Wednesday, May 14, 2008
Another article about when current season stats become “real” (or something like that)
Ron Shandler chimes in about the “reliability” of statistics at any point in the season. While he makes some good points about how the different measurements require different sample sizes (e.g., PA) to be equally reliable, the piece is littered with phrases, and I am paraphrasing, despite the quotations, like “become meaningful,” “reliable,” “taken seriously, etc.
As I mentioned in another thread, I don’t like those terms being thrown around, with respect to this issue. They are misleading. And dangerous. One man’s reliable is another man’s unreliable. More importantly, the more a short-term statistic strays from a career one and/or from a population mean, the less “reliable” it is, given identical sample sizes (of the current performance). Not to mention the fact that you cannot make any mention of a statistic’s reliability based on the sample size of that statistic without knowing the prior history of the player or the mean of the population. A player with no history hitting .260 on May 15 is probably around a .260 hitter (at least that is our best estimate, albeit without a great deal of certainty). A player hitting .260 On May 15 who has been a .300 hitter his whole career is probably a .295 hitter.

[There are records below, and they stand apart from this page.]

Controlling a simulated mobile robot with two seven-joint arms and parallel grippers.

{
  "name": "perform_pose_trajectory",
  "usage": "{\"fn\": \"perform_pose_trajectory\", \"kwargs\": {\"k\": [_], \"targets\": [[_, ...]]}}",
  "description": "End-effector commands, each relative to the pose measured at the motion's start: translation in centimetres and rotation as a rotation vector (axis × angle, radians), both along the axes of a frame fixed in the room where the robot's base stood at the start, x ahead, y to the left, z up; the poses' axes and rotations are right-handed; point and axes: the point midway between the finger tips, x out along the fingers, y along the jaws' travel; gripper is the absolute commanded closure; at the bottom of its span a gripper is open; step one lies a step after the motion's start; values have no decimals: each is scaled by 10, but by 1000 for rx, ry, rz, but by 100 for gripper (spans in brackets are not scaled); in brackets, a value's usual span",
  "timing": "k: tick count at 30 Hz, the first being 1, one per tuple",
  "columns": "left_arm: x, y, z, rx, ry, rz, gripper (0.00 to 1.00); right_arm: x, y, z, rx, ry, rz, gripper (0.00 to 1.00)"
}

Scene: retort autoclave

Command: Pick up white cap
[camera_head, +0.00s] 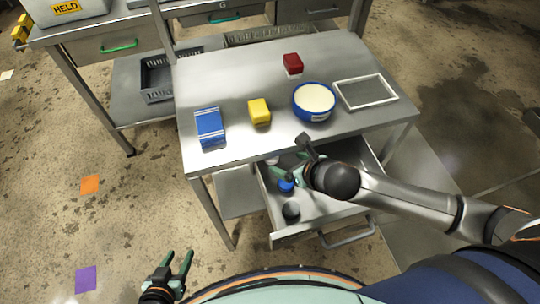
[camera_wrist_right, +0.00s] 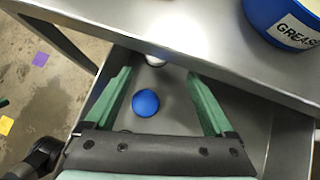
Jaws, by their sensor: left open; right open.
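A white cap (camera_wrist_right: 155,60) lies in the open drawer (camera_wrist_right: 258,120) near its back, partly hidden under the tabletop edge in the right wrist view. In the head view, a small white part of the white cap (camera_head: 272,160) shows beside my right gripper (camera_head: 284,173). My right gripper is open and empty over the drawer; in the wrist view, its fingers (camera_wrist_right: 158,75) point toward the white cap. A blue round cap (camera_wrist_right: 145,102) lies between the fingers, nearer the palm. My left gripper (camera_head: 179,256) is open and empty over the floor, away from the table.
A dark round cap (camera_head: 291,210) lies at the drawer front. On the steel table (camera_head: 235,80) above stand a blue box (camera_head: 209,127), a yellow block (camera_head: 259,112), a red block (camera_head: 293,64), a grease tub (camera_head: 314,102) and a framed tray (camera_head: 366,92). The tabletop edge overhangs the drawer.

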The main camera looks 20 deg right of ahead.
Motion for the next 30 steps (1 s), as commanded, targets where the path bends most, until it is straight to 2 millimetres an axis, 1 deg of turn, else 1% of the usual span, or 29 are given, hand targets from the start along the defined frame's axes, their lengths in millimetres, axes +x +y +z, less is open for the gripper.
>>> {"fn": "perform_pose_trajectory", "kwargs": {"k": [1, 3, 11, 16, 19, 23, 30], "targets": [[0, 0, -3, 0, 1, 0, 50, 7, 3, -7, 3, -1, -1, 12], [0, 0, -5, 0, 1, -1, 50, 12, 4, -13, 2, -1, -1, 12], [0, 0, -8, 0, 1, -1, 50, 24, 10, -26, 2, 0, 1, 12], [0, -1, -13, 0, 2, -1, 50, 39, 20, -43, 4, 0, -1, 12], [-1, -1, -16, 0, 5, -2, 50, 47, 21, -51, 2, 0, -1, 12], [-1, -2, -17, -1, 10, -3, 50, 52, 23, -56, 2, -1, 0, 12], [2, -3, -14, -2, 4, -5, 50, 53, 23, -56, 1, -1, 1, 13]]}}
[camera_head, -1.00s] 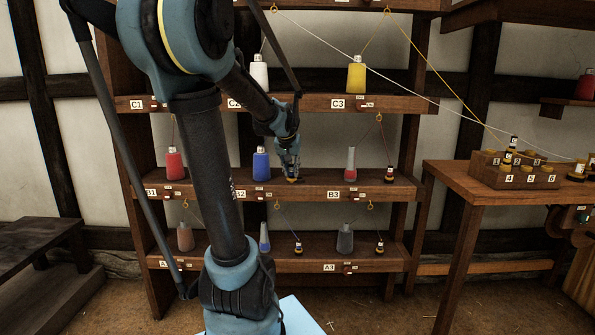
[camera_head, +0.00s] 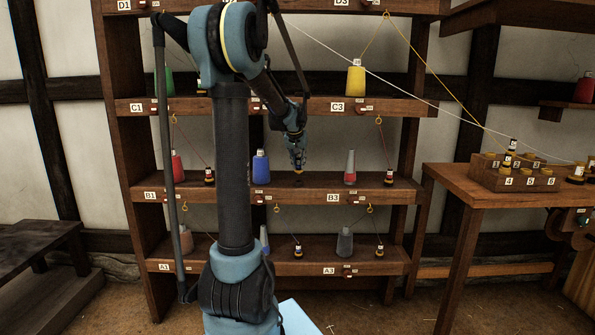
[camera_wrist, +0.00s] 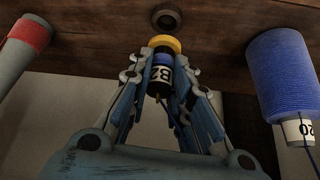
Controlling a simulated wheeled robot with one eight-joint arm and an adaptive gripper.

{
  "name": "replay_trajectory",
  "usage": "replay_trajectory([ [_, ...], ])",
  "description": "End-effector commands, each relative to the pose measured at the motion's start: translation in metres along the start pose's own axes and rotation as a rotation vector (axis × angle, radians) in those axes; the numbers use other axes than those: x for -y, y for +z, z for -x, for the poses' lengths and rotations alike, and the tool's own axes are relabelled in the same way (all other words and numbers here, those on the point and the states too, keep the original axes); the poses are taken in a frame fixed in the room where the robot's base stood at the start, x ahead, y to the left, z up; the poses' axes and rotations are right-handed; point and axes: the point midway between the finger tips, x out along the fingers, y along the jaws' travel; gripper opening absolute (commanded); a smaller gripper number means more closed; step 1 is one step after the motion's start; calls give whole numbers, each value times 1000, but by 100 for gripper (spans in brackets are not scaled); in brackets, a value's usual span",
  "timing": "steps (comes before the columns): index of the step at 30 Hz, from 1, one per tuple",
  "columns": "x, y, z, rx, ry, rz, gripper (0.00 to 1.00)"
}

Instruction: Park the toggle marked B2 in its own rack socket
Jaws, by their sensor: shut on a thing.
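The toggle marked B2 (camera_wrist: 163,72) is dark with a white label and a yellow end. My gripper (camera_wrist: 165,75) is shut on it in the wrist view, with the yellow end sticking out past the fingertips. A thin cord hangs from its other end. A round dark socket (camera_wrist: 175,20) in the brown shelf lies just beyond the yellow end, apart from it and slightly right. In the head view my gripper (camera_head: 298,165) hangs over the middle shelf (camera_head: 290,197), right of the blue spool (camera_head: 261,167); the toggle is too small to make out there.
In the wrist view the blue spool (camera_wrist: 284,75) is close on the right and a grey spool with a red band (camera_wrist: 22,45) on the left. The B3 toggle (camera_head: 389,178) stands farther right. A bench (camera_head: 470,190) with a numbered block (camera_head: 515,177) stands right.

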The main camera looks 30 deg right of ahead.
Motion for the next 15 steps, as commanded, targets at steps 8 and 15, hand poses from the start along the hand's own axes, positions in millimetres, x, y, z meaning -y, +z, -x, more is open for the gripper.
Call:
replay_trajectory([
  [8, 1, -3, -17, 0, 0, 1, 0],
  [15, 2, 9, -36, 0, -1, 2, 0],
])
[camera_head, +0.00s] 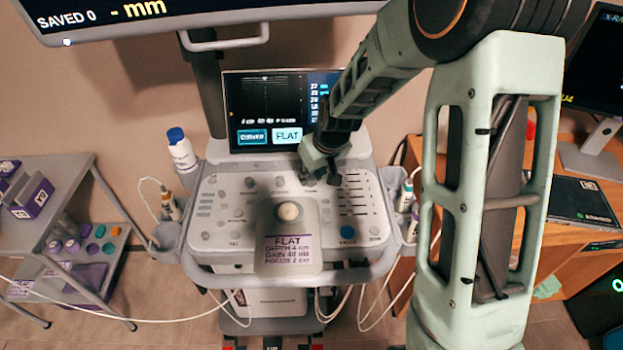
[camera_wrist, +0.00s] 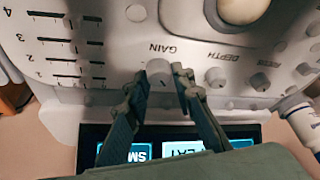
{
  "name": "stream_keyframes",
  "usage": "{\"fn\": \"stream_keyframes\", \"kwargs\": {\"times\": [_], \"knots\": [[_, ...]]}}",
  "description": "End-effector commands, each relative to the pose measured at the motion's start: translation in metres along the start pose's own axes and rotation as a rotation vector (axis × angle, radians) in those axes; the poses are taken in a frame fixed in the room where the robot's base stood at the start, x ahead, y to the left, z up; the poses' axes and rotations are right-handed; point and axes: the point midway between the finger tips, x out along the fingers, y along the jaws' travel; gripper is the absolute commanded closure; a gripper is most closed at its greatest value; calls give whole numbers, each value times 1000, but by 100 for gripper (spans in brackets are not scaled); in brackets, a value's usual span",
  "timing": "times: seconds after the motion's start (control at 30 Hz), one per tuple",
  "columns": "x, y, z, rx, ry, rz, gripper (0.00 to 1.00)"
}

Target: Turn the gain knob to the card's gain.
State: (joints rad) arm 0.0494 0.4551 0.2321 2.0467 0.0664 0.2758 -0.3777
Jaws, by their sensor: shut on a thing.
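The gain knob (camera_wrist: 158,68) is a small pale round knob beside the printed word GAIN in the wrist view. My gripper (camera_wrist: 160,82) is shut on it, with one finger on each side. In the head view my gripper (camera_head: 321,178) reaches down to the upper right of the console (camera_head: 215,215) and hides the knob. The card (camera_head: 288,250) lies on the front of the console. It reads FLAT, depth 4 cm, a gain in the forties and focus 2 cm; the gain's last digit is blurred. The knob's setting cannot be read.
The depth knob (camera_wrist: 217,77) and another knob (camera_wrist: 260,81) stand beside the gain knob. A pale trackball (camera_head: 289,211) is mid-console. The scanner screen (camera_head: 277,110) stands close behind my gripper. A white bottle (camera_head: 181,150) and probes flank the console.

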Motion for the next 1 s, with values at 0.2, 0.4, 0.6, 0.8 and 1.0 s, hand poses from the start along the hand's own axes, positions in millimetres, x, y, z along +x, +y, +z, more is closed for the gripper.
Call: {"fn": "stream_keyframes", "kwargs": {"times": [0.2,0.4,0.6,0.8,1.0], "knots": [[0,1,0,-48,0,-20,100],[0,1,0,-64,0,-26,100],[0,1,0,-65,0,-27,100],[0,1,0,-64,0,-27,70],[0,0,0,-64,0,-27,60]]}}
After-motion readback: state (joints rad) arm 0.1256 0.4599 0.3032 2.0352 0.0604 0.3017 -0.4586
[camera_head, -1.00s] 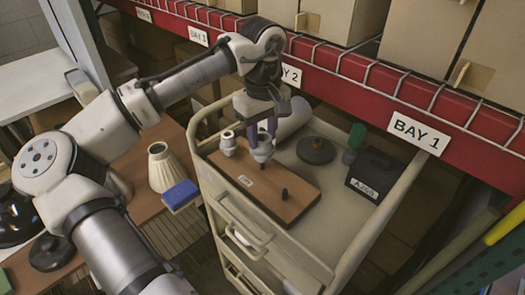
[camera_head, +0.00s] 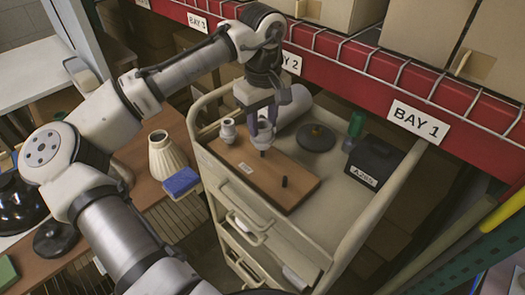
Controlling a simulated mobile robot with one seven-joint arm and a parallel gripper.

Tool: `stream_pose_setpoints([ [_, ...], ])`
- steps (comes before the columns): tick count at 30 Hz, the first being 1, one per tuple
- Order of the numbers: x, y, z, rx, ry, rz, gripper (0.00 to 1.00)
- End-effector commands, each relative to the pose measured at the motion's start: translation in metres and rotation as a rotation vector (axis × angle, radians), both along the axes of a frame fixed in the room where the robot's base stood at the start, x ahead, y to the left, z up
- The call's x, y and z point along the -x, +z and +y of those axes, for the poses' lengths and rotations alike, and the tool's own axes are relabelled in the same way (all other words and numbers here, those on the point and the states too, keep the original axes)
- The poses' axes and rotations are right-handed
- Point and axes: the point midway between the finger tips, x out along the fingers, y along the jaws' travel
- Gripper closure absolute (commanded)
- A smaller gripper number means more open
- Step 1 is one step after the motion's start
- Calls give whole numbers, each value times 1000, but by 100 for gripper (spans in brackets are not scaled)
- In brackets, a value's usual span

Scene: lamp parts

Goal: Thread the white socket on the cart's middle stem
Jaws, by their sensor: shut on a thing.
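My gripper (camera_head: 263,121) is shut on a white socket (camera_head: 264,136), which it holds upright over the brown board (camera_head: 240,175) on the cart. The dark middle stem (camera_head: 263,153) shows just below the held socket. I cannot tell whether the socket is around the stem's top or just above it. Another white socket (camera_head: 228,130) stands on the board to the left, close to the held one. A short dark stem (camera_head: 284,182) stands bare at the board's right.
On the cart (camera_head: 345,215) are a dark round base (camera_head: 316,138), a green-capped bottle (camera_head: 355,126) and a black box (camera_head: 373,164). A red shelf beam (camera_head: 385,90) runs behind. A ribbed cream shade (camera_head: 166,157) and a blue block (camera_head: 181,181) are left of the cart.

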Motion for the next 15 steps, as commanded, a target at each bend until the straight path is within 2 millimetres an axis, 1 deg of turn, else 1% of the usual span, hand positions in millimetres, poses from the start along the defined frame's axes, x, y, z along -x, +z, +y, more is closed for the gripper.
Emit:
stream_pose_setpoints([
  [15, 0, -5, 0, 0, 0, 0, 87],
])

So how in the world can we say that May 15, or any other date, is the date at which a statistic becomes reliable, without knowing the prior history of the player and the mean of the population?
Similarly, if a player is hitting .300 on May 15 with no history, his true BA is probably around .270. So one player with no history who hits .260 on May 15 has a true BA of .260. Another player with no history is hitting .300 on May 15 has a true BA of .270. In one case, his short-term BA is likely his true BA. In the other case, his short term BA is likely nowhere near his true BA. Again, how can we talk about a date or a current sample size, in isolation, that makes a player’s statistic reliable or not? We can’t!
Plus MLEs do give us history up through the first few years of a players career.
I’ve spent a lot of time projecting the Pirates, I believe pretty accurately. Nate McLouth is doing great, just like in Altoona 2004. The next three years he’s probably going to be back hitting 260-270. Waiting Paulino to hit .315 again? Bautista to be more than a 250 hitter with 15-20 HRs. That’s what they are. Their major league performance is perfectly in line with what they did in the minors.